Researcher Aviv Raff found out that Mozilla Firefox allows spoofing the information presented in the basic authentication dialog box. This can allow an attacker to conduct phishing attacks, by tricking the user to believe that the authentication dialog box is from a trusted website.
Mozilla Firefox v184.108.40.206 is affected. Prior versions and other Mozilla products may also be affected.
Mozilla Firefox displays an authentication dialog, whenever the visited web server returns 401 status code, and the “WWW-Authenticate” header. In order to specify basic authentication, the “WWW-Authenticate” header should have the value [Basic realm=”XXX”]. The Realm value, which in this case is XXX, will be displayed in the authentication dialog window.
While Firefox does not display the characters in the “WWW-Authenticate” header Realm value after the last double-quotes (“), it fails to sanitize single-quotes (‘) and spaces. This makes it possible for an attacker to create a specially crafted Realm value which will look as if the authentication dialog came from a trusted web site.
Mr Raff notes two possible attack vectors:
An attacker creates a web page with a link to a trusted website (e.g. Bank, PayPal, Webmail, etc.).
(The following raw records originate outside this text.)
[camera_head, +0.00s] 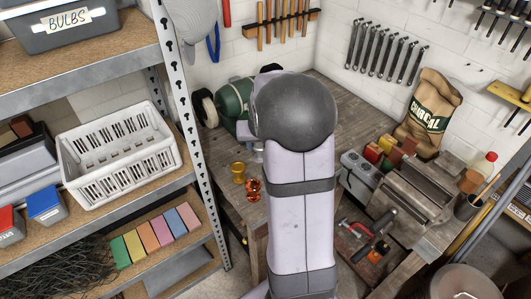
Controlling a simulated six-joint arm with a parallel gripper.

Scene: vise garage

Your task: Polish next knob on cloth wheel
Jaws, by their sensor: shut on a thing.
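The green bench machine (234,103) stands on the wooden bench at the back, left of my arm. A pale cloth wheel (205,108) is on its left end. A brass-yellow knob (238,172) stands on the near left part of the bench. A shiny orange-red knob (254,190) is just in front of it, to the right, close to the bench edge. My arm rises through the middle and covers part of the machine and the bench behind it.
At left, a shelf unit holds a white basket (118,150), coloured blocks (157,236) and a bulbs bin (72,22). At right are a charcoal sack (428,112), a metal vise (412,194) and a red-capped bottle (484,166). Tools hang on the back wall.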

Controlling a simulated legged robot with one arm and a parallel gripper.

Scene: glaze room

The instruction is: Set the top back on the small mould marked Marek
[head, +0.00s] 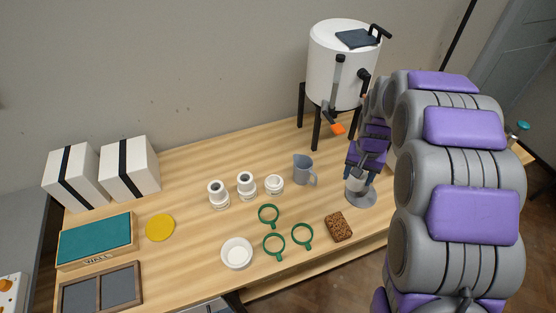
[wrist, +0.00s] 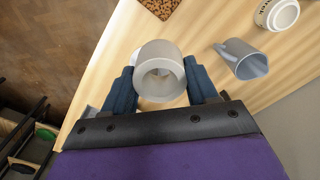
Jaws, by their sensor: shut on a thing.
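My gripper (wrist: 160,88) is shut on a pale grey ring-shaped top (wrist: 160,55) with a round hole through it. In the head view my gripper (head: 360,174) holds this top (head: 356,184) over a grey round disc (head: 366,198) near the table's right end; I cannot tell whether they touch. A short white mould (head: 274,186) without a raised neck stands left of the grey jug. It also shows at the upper right of the wrist view (wrist: 277,14), cut by the edge, with dark lettering that seems to end in "rek".
A grey jug (head: 303,170) stands between my gripper and the short mould. Two taller white moulds (head: 218,194) (head: 246,185) stand left of it. Green rings (head: 274,244), a white bowl (head: 237,252) and a brown speckled block (head: 338,227) lie in front. A white urn (head: 338,65) stands behind.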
When the victim clicks on the link, the trusted web page will be opened in a new window, and a script will be executed to redirect the new opened window to the attacker’s web server, which will then return the specially crafted basic authentication response.
An attacker embeds an image (pointing to the attacker’s web server, which will return the specially crafted basic authentication response) to:
1. A mail which will be sent to a webmail user.
2. RSS feed which will be consumed by a web RSS reader.
3. A forum/blog/social network page.